Grunderwerbsteuer - 28. September 2023

Justiz sorgt für Klarheit

Wann die Steuerbefreiung der sogenannten Konzernklausel bei mehrstufigen vertikalen Beteiligungen zur Anwendung kommt, ist höchstrichterlich nun für das Verhältnis von herrschenden und abhängigen Unternehmen entschieden.

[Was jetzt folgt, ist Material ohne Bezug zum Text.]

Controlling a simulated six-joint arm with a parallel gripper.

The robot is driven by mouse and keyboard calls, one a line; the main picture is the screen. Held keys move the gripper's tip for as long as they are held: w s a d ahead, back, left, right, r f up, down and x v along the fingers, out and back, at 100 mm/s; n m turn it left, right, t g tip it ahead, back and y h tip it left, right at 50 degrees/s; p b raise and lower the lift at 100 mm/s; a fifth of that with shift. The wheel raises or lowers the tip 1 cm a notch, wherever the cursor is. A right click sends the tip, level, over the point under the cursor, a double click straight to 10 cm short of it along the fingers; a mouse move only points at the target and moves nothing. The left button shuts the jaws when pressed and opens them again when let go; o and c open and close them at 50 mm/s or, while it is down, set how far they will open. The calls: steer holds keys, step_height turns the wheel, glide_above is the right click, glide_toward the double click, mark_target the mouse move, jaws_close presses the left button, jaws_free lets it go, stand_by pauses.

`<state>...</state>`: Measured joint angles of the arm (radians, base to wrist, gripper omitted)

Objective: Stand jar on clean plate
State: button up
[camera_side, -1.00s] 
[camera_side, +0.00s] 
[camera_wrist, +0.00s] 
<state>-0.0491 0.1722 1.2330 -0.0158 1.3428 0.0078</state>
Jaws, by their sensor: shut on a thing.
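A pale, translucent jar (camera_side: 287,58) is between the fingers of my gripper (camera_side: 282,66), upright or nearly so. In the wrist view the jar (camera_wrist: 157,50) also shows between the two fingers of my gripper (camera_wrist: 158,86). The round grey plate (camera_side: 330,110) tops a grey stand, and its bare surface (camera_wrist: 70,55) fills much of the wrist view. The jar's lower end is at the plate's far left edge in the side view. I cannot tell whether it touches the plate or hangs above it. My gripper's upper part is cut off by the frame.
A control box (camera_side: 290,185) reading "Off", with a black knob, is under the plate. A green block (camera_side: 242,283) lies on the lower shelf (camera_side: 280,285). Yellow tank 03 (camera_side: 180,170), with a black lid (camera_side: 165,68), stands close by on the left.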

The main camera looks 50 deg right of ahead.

Mit Urteil vom 28. September 2022 hat der Bundesfinanzhof (BFH) seine grundlegende Rechtsprechung zum Geltungsbereich der Vor- und Nachbehaltensfristen im Rahmen von § 6a Grunderwerbsteuergesetz (GrEStG), der sogenannten Konzernklausel, fortgeführt. Generell gilt danach, dass das „herrschende Unternehmen“ und die „abhängige Gesellschaft“ jeweils anhand des zu beurteilenden Umwandlungsvorgangs zu bestimmen sind, für den die Steuerbefreiung Anwendung finden soll.

Ausgangsfall

Im Streitfall war die Klägerin an einer grundbesitzenden Gesellschaft beteiligt. Gesellschafterin der Klägerin war eine GmbH, deren Anteile wiederum durch eine Aktiengesellschaft (AG) gehalten wurden. Die Beteiligungen bestanden seit mehr als fünf Jahren und betrugen jeweils 100 Prozent. Im Jahr 2011 wurde die grundbesitzende Gesellschaft auf die Klägerin verschmolzen. Dadurch gingen die Grundstücke der Gesellschaft auf die Klägerin über. Das zuständige Finanzamt gewährte dafür die Steuerbegünstigung des § 6a GrEStG. Im Jahr 2013 reduzierte die AG (oberste Gesellschaft der Beteiligungskette) durch einen Verkauf von 26,8 Prozent ihrer Anteile an der GmbH auch ihre mittelbare Beteiligung an der Klägerin. Das Finanzamt vertrat die Ansicht, die Voraussetzungen für die Steuerbegünstigung seien dadurch mit Wirkung für die Vergangenheit entfallen, und erließ einen entsprechend geänderten Bescheid. Das Finanzgericht gab der dagegen gerichteten Klage statt.

Revision blieb erfolglos

Der BFH wies die Revision des Finanzamts als unbegründet zurück. Der durch die Verschmelzung bewirkte Übergang des Eigentums an dem Grundstück unterliegt zwar nach § 1 Abs. 1 Nr. 3 S. 1 GrEStG der Grunderwerbsteuer. Dieser Erwerb ist aber nach § 6a S. 1 GrEStG von der Grunderwerbsteuer befreit. Nach dieser Vorschrift wird die Grunderwerbsteuer für steuerbare Umwandlungsvorgänge unter anderem nicht erhoben, wenn an dem Vorgang ein herrschendes Unternehmen und eine abhängige Gesellschaft beteiligt sind und das Beteiligungsverhältnis in Höhe von mindestens 95 Prozent grundsätzlich fünf Jahre vor und fünf Jahre nach dem Umwandlungsvorgang bestand beziehungsweise weiter besteht.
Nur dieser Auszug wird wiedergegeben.